_Description of the task_. What is the number of lines in the data holding the word "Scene"? Give that number by itself.

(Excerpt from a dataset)

---

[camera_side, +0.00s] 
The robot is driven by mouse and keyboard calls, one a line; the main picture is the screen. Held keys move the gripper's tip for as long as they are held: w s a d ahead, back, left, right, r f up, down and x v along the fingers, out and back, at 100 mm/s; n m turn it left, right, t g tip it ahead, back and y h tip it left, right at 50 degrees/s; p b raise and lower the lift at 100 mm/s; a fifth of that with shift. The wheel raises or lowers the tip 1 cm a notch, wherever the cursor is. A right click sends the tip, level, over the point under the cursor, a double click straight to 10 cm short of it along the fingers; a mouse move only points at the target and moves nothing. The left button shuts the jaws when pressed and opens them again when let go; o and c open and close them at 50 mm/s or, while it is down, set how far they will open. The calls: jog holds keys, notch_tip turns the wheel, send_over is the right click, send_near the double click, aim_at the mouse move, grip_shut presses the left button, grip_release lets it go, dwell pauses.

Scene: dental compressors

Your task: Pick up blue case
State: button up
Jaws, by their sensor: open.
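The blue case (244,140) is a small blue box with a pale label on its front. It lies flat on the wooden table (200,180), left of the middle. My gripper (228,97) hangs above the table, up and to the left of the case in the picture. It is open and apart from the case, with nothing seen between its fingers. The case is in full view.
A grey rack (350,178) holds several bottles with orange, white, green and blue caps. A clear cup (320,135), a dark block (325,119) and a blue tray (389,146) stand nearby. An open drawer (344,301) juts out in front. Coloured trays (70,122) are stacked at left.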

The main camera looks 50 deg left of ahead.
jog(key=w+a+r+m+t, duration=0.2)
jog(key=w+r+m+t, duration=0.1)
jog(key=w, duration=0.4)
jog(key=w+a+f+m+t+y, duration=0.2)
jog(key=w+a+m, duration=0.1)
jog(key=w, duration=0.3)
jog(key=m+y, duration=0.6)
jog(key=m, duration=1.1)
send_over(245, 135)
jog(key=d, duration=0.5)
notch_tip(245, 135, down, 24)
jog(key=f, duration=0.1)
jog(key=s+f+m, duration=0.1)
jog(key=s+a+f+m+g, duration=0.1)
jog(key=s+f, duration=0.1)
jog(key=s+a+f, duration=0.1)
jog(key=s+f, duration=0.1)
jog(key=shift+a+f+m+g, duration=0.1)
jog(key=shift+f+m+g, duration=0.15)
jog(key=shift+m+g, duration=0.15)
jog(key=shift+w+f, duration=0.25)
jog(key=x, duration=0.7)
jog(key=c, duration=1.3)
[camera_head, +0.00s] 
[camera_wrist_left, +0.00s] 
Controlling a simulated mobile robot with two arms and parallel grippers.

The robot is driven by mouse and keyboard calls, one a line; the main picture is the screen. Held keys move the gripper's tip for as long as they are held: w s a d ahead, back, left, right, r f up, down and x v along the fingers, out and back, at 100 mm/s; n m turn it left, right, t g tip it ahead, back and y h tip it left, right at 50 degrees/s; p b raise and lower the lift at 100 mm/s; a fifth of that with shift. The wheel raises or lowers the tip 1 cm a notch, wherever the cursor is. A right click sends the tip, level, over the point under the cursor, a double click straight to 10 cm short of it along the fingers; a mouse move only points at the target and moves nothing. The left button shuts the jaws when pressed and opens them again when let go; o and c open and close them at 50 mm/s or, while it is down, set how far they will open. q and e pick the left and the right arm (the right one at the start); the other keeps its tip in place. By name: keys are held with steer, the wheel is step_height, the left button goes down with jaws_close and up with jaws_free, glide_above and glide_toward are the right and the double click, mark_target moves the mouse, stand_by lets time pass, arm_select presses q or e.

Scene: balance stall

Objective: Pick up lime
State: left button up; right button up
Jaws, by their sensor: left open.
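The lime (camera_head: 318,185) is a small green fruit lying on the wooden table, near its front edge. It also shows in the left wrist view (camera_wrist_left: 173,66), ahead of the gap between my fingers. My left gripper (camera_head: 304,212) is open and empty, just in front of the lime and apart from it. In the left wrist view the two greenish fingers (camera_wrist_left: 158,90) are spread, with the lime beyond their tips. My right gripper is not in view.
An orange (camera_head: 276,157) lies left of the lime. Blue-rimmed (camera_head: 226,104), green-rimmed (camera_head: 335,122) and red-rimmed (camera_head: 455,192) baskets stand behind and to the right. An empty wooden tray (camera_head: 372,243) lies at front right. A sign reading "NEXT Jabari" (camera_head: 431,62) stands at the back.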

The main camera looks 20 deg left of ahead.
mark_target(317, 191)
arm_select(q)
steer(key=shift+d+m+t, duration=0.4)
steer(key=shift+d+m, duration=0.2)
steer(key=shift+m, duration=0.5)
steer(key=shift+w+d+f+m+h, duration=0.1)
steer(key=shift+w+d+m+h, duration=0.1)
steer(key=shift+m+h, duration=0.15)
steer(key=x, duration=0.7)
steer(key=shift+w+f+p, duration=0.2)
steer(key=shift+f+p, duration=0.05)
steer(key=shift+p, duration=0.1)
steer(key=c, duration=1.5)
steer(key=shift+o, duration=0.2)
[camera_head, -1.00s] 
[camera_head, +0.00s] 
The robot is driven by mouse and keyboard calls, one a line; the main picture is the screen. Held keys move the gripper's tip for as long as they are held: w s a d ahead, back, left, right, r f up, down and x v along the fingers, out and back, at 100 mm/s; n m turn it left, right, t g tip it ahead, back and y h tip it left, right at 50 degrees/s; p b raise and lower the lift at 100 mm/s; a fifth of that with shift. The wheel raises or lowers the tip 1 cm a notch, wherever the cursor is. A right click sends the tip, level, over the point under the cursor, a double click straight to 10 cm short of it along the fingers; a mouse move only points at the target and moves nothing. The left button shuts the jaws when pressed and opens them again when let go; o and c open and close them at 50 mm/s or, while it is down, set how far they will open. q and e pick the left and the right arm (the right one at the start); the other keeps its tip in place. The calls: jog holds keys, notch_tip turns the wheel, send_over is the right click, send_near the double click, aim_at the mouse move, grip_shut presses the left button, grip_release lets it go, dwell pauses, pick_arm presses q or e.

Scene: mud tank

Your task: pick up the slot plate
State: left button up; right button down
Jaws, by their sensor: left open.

---

_Problem solution_. 3